* TO BE DONE:
Go through the records and copy each line where the word "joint" occurs.

* DATASET EXTRACT:
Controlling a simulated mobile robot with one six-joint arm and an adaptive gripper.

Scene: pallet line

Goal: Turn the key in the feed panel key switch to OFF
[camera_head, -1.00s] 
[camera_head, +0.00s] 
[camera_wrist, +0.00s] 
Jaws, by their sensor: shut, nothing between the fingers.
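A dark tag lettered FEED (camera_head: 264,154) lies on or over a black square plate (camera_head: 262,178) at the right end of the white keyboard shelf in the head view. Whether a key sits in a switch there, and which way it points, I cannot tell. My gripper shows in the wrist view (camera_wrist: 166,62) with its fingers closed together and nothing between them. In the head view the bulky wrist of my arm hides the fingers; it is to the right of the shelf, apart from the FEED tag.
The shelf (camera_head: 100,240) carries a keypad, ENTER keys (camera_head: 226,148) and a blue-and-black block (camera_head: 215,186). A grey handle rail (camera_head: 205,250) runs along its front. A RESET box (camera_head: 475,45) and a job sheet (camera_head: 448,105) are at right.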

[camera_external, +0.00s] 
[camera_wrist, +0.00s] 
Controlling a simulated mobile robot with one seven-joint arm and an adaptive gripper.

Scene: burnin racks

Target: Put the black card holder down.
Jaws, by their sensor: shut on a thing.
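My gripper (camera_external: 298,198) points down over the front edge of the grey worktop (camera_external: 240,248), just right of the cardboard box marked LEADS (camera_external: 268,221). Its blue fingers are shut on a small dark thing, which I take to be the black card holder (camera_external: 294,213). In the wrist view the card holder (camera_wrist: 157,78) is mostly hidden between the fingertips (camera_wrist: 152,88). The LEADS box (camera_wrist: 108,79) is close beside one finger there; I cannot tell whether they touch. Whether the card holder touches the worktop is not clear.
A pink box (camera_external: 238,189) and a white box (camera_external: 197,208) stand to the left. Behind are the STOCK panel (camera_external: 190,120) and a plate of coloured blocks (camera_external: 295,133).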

* OUTPUT OF THE EXERCISE:
Controlling a simulated mobile robot with one six-joint arm and an adaptive gripper.
Controlling a simulated mobile robot with one seven-joint arm and an adaptive gripper.

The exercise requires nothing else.